İşin aslı şudur: Bu alanda Belediye'nin de 55.000 m2'lik arazisi vardır. Bu miktar 100 dönüme tamamlanabilirse, Almanlara bir Alışveriş Merkezi olarak verilecek ve Belediye bu satıştan 40 trilyon civarında gelir elde ederek Raylı Sistem'in finansmanını sağlayacaktır. Arsa sahibi 66.000 m2'lik arsa bağışlayınca, Belediye mülkü ile bağışlanan kısma ticaret izni verilmiş, geriye kalan parsellere de normal imar uygulaması yapılmıştır. Dolayısıyla, bu şahsa mahsus özel bir imar tadilâtı yapılmamıştır.
***
Kısaca, Gaziantep Belediye Başkanı'na yöneltilen yolsuzluk iddiaları tamamen gerçek dışıdır. Dr. Asım Güzelbey, Belediye gelirlerini ve dolayısıyla hizmetlerini arttırdığı için takdir edileceğine, açıkça yalan haberlerle iftiraya uğramıştır.
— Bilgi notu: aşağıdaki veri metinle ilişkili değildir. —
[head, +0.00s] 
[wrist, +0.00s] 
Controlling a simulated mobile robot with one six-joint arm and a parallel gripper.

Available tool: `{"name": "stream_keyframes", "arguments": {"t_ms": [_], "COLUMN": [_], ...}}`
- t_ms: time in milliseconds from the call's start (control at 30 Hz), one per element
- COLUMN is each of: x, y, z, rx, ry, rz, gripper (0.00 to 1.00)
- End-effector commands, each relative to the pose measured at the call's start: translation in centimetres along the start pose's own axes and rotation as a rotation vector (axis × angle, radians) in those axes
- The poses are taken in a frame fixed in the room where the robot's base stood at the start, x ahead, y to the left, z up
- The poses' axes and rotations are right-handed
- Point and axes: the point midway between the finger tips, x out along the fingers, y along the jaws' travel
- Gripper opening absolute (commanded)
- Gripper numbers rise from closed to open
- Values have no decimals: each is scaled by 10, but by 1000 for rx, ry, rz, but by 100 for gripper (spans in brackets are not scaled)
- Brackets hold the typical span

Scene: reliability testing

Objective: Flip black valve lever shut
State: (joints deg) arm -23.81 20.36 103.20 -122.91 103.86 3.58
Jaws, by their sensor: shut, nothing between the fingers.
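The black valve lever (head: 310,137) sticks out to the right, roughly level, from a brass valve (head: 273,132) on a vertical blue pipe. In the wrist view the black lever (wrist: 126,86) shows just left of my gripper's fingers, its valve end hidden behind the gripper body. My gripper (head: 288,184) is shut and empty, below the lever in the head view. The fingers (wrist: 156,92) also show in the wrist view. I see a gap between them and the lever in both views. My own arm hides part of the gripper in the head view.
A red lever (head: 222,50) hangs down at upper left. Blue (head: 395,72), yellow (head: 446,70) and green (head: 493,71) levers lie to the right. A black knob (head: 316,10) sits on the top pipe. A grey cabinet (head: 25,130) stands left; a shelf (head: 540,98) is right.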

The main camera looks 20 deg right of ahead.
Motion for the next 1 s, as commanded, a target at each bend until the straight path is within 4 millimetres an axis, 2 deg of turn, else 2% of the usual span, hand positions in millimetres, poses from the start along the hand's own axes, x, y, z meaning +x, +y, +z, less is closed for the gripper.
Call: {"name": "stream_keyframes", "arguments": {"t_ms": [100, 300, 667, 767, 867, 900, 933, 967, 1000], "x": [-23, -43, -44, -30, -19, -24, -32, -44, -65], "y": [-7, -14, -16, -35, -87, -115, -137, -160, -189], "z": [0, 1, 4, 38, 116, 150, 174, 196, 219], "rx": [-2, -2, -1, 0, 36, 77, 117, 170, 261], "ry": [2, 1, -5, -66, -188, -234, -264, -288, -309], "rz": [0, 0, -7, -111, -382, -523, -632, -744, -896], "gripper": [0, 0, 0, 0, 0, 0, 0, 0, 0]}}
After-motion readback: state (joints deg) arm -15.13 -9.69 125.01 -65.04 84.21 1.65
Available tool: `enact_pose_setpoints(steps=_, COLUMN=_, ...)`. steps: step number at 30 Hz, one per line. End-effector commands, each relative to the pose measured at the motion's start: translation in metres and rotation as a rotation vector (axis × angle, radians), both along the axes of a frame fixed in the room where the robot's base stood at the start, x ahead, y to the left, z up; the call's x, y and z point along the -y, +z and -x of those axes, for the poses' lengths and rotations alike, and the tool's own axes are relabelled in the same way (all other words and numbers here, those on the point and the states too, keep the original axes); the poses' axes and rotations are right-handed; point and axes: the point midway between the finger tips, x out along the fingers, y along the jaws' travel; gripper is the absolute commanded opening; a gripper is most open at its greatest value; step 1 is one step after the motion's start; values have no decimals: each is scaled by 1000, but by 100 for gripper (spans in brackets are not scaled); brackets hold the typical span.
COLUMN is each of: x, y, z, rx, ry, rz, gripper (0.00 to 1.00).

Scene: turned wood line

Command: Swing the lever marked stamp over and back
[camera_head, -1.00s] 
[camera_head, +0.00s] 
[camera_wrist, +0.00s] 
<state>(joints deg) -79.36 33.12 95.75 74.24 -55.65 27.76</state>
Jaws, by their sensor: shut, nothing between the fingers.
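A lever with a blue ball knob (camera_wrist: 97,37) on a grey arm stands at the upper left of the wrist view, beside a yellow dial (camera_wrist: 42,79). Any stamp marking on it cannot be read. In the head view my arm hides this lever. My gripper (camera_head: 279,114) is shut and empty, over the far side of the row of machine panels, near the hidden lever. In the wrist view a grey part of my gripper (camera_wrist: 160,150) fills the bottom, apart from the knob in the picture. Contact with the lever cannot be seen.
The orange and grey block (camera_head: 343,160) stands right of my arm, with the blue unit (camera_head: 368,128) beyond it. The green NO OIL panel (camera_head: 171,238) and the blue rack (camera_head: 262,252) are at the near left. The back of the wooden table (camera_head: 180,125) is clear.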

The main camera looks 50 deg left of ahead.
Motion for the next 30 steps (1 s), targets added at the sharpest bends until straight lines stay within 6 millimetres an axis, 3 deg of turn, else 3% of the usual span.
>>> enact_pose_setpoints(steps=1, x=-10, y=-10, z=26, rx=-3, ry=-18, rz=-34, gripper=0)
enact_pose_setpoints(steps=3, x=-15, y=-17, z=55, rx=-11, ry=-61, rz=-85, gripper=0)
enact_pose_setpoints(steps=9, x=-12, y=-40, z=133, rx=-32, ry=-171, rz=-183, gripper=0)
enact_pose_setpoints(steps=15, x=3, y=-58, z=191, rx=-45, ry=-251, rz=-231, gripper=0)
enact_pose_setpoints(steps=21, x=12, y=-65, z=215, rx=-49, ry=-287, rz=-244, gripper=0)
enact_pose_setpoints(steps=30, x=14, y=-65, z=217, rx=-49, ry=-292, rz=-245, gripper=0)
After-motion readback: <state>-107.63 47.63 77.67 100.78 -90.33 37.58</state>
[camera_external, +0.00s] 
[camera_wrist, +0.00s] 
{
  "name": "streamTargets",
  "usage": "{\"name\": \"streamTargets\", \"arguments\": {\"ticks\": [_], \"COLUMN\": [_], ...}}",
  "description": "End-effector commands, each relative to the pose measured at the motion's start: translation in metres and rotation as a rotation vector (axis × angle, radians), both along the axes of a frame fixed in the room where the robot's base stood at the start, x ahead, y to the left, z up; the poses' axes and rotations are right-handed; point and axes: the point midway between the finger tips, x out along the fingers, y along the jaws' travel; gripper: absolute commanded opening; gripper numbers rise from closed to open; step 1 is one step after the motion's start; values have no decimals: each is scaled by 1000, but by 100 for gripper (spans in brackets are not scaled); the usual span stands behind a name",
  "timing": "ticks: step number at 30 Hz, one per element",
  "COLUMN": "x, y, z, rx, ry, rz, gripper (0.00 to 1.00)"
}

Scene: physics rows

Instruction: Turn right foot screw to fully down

İşin en acı tarafı nedir biliyor musunuz? Dr. Güzelbey, yalan haberleri yayınlayan basın yayın organlarına açıklamalar gönderdiği halde, bu açıklamaların tek kelimesi dahi yayınlanmamıştır ve hâlâ yalan haberlerin neşri devam etmektedir.
Ey anlı şanlı basın mensupları, sizce bu 'basın özgürlüğü'müdür? Yazıklar olsun....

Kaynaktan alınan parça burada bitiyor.